Same concept, different level: what about hope? People always say, “have hope”, “never lose hope”. I think that is almost equivalent to identifying the wrong in generalizations about negative matter; we want to believe in the good side to everything, and to ultimately make ourselves feel better about ourselves, about what’s going on around us. The notion of hope is self-explanatory of this concept, and it is also a very psychological trick.
The problem now comes to the fact that reality does not allow us to never lose hope. Then to what extent should we, could we, hold hope up to before the threshold of getting hit by pure unfortunateness, bad timing, or the unknown and the unwanted—the regularity of reality? Or is that the lesson we are supposed to be learning: having hope, lose hope, and being able to pick it back up again?
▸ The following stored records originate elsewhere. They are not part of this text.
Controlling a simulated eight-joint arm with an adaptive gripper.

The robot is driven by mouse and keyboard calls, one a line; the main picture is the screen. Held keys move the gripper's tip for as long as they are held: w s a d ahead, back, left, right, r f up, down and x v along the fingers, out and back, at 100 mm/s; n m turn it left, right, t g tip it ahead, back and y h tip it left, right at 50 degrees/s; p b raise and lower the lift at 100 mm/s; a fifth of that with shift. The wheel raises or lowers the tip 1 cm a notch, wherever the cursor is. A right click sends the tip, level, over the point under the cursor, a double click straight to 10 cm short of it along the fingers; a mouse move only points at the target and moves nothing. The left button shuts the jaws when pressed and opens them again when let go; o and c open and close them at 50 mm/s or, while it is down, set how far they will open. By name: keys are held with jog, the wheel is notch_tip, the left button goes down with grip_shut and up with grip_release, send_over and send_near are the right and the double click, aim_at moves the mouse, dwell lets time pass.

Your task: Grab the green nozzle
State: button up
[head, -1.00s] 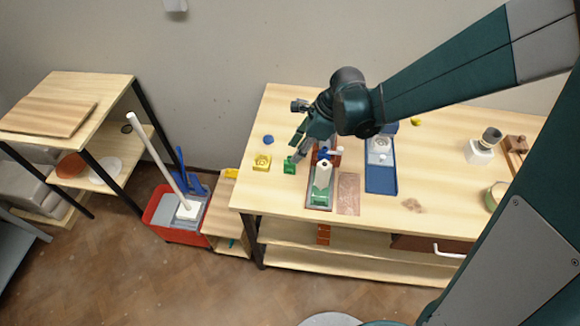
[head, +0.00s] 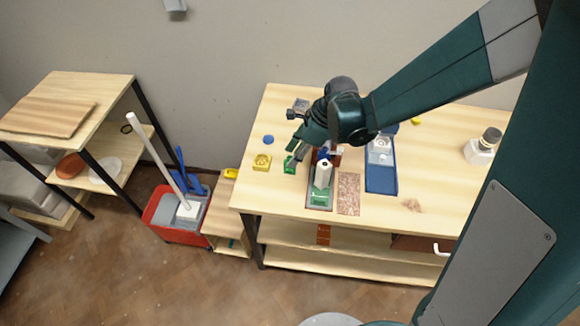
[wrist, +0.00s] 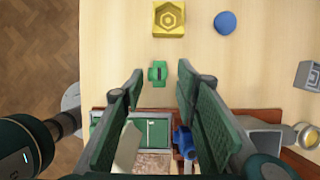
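The green nozzle (wrist: 158,73) is a small green piece with a dark slot, lying on the light wooden table. In the wrist view it sits just past my fingertips, roughly midway between them, with clear space on both sides. My gripper (wrist: 161,70) is open and empty, its two dark green fingers wide apart. In the head view the green nozzle (head: 289,165) is at the table's left part, partly covered by my gripper (head: 291,155), which points down at it. I cannot tell the exact height of the fingertips above the table.
A yellow block (wrist: 170,18) and a blue disc (wrist: 225,22) lie beyond the nozzle. A reddish-brown tray with a green and white item (head: 321,193) is close on the near side. A blue tray (head: 381,180) stands farther right. The table's left edge is near.

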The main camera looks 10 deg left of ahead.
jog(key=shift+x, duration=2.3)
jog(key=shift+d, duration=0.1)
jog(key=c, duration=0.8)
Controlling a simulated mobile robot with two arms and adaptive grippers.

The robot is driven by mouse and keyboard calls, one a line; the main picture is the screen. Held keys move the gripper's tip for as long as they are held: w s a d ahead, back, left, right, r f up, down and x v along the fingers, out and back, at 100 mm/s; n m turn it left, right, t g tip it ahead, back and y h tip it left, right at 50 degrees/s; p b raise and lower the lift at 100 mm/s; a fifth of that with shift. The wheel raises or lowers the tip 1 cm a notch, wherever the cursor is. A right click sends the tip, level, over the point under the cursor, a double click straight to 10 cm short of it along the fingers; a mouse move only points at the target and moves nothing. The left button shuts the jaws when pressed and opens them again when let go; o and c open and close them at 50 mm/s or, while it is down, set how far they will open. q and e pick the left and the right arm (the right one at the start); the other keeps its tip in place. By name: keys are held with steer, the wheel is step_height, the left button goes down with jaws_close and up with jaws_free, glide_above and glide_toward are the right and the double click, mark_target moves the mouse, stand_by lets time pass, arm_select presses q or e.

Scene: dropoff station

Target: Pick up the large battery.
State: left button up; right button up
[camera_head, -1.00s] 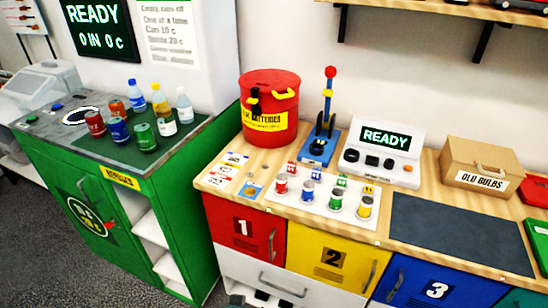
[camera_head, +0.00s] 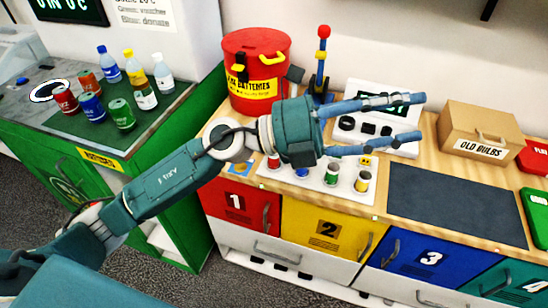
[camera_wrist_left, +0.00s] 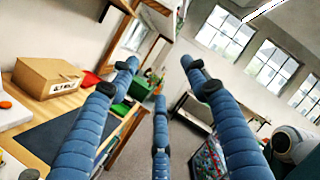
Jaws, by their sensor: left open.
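My left gripper (camera_head: 421,117) reaches in from the left above the counter, fingers spread and pointing right, with nothing between them. Its open fingers also show in the left wrist view (camera_wrist_left: 159,72). I cannot tell which thing is the large battery. My right gripper is not in view.
A red drum (camera_head: 258,103) labelled for batteries stands behind my left wrist. A console (camera_head: 367,128) lies behind the fingers. A cardboard box (camera_head: 480,130) marked OLD BULBS stands at right. A dark mat (camera_head: 455,205) is bare. Bottles and cans stand on the green unit (camera_head: 110,139).

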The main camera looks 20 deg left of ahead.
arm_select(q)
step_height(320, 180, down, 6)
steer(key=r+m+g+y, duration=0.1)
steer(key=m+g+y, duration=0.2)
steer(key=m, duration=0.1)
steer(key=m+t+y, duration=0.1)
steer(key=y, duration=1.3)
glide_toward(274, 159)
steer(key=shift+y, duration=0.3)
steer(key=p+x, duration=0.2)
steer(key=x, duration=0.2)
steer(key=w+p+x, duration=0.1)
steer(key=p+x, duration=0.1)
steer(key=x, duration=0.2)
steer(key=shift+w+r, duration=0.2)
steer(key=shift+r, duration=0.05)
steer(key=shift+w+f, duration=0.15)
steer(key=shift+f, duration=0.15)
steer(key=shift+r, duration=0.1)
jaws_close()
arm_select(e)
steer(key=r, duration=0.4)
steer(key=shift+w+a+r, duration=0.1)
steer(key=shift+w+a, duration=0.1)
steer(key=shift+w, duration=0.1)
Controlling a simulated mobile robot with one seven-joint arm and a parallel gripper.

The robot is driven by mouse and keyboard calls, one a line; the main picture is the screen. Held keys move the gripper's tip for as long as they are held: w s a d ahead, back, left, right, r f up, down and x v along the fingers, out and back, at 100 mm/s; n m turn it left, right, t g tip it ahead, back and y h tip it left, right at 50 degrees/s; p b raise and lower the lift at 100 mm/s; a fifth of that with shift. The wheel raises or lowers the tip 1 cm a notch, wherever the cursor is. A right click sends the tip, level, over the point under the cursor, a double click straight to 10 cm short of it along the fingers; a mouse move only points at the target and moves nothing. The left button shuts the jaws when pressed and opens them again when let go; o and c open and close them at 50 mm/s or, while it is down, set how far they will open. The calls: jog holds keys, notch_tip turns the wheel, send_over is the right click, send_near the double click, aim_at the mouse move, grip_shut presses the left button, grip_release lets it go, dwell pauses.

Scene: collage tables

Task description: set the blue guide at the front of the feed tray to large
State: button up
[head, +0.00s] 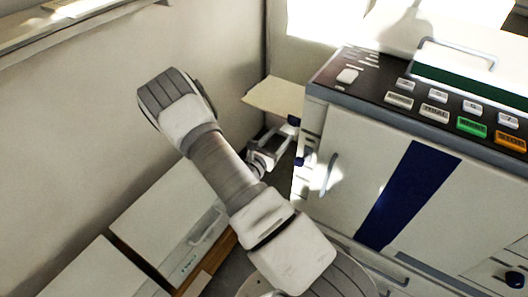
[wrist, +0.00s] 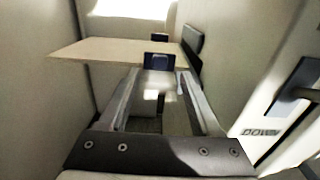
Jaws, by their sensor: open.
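The feed tray (head: 272,95) is a pale beige board sticking out from the left side of the printing machine; in the wrist view it spans the upper middle (wrist: 105,51). The blue guide (wrist: 159,61) is a small dark blue block at the tray's near edge. In the head view it shows as a small blue piece (head: 293,121) at the tray's front right. My gripper (wrist: 158,78) is open, its two fingers pointing at the tray, with the guide centred at or just beyond the fingertips. I cannot tell whether they touch it. My gripper (head: 275,143) is partly hidden in the head view.
The machine (head: 385,185) stands close on the right, with a handle and a "DOWN" label (wrist: 262,132) beside my gripper. A second dark piece (wrist: 160,38) and a grey upright plate (wrist: 193,46) are at the tray's far side. White cabinets (head: 170,220) stand lower left.

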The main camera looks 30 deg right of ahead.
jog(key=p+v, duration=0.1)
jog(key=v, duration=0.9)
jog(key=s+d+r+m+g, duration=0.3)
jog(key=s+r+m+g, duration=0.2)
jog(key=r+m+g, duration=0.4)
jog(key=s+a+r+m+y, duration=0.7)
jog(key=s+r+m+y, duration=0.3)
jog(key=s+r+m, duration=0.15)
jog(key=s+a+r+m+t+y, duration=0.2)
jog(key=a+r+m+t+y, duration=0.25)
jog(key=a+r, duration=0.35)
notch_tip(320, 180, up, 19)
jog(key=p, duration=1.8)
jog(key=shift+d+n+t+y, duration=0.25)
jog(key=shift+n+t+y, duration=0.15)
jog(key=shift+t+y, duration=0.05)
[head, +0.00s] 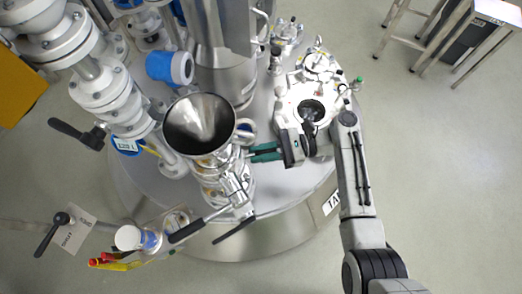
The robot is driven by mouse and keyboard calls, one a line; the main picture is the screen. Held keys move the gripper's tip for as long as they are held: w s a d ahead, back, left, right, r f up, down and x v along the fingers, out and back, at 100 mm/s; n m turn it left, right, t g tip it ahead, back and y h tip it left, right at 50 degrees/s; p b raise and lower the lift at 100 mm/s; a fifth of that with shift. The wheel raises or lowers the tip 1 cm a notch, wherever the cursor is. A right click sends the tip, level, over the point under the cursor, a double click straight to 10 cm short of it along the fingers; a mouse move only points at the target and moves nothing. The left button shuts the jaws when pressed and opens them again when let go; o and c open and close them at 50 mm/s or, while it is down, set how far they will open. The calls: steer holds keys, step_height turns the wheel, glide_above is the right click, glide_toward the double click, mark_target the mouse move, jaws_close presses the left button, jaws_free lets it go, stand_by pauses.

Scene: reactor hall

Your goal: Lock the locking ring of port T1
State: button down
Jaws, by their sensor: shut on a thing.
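A steel funnel (198,122) stands upright over a stack of shiny metal port fittings (222,180) on the round steel vessel lid. My gripper (254,153) comes in from the right, its green fingers pointing left at these fittings, just to the right of and below the funnel. The fingers are shut on a small metal part at the side of the fittings. The tips and the held part are too small to make out well. The locking ring cannot be told apart clearly from the other rings. I cannot read a T1 mark on this port.
White flanged pipes (103,88) stand at the left and a steel cylinder (226,70) behind the funnel. A long-handled valve (205,220) lies in front. A white-capped blue fitting (138,239) is at the lower left. Open floor is at the right, with stools (408,30) beyond.

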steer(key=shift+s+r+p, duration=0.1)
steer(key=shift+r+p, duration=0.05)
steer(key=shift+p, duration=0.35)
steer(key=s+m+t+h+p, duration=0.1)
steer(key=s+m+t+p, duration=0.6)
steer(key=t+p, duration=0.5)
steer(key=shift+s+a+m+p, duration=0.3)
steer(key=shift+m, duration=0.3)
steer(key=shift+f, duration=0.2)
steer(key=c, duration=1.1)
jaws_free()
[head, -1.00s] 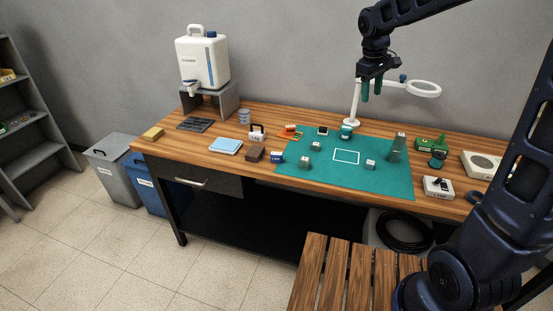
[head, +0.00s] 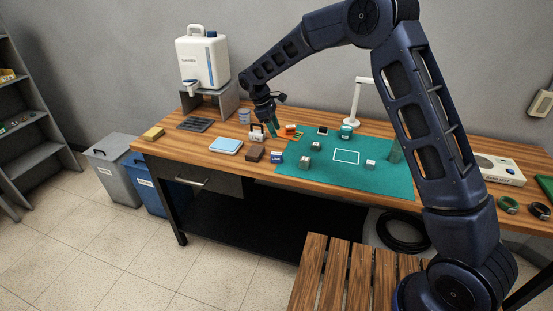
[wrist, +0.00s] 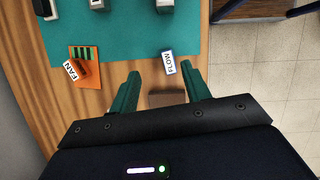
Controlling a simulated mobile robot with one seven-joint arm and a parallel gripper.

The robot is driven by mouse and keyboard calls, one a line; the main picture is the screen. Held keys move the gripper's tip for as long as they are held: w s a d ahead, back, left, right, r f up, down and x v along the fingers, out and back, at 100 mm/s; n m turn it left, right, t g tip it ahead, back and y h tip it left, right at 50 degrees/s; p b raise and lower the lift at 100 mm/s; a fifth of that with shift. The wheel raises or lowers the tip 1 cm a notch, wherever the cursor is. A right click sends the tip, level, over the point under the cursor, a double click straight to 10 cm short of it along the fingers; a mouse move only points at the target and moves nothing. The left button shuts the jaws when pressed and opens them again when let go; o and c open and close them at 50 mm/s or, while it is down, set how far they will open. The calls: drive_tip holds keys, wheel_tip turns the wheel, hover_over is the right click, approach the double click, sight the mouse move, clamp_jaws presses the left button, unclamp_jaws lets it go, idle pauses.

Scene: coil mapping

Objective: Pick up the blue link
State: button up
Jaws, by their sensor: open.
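The blue link, a small blue block with a white label (head: 277,157), lies at the left edge of the green mat (head: 330,181). In the wrist view the label of the blue link (wrist: 168,63) reads FLOW, and it lies just beyond the fingertips, nearer the right one. My gripper (head: 270,131) hangs over the bench's left part, behind the blue link and apart from it. In the wrist view my gripper (wrist: 160,71) has its two green fingers spread with nothing held between them.
A brown block (wrist: 167,98) shows between the fingers, partly hidden by my gripper. An orange piece labelled FAN (wrist: 75,70) lies to the left in the wrist view. A light blue pad (head: 226,146) and a dark tray (head: 194,124) lie farther left. Several small grey blocks stand on the mat.

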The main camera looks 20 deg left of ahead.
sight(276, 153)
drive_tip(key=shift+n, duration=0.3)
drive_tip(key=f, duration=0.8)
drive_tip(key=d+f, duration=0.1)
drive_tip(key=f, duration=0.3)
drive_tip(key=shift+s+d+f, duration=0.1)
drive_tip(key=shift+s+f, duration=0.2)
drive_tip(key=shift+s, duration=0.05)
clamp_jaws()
The whole cycle, as we often call it “learning from experience”, then is essentially a form of self-comfort. We want to believe in the good side of things, and probably ourselves.
Then, is it physically possible to see past our own psychology, delusions, hopes, and the ups and downs of reality? I believe that because we enjoy the excitement of hope, the mockery in sweet talks, the ecstasy in believing in the good side to things that we would even call it as a process of “learning” when prediction fails...because we like controversy and variability, I don’t see the motivation for one to reach that state of mind without such comforting thoughts among chaos.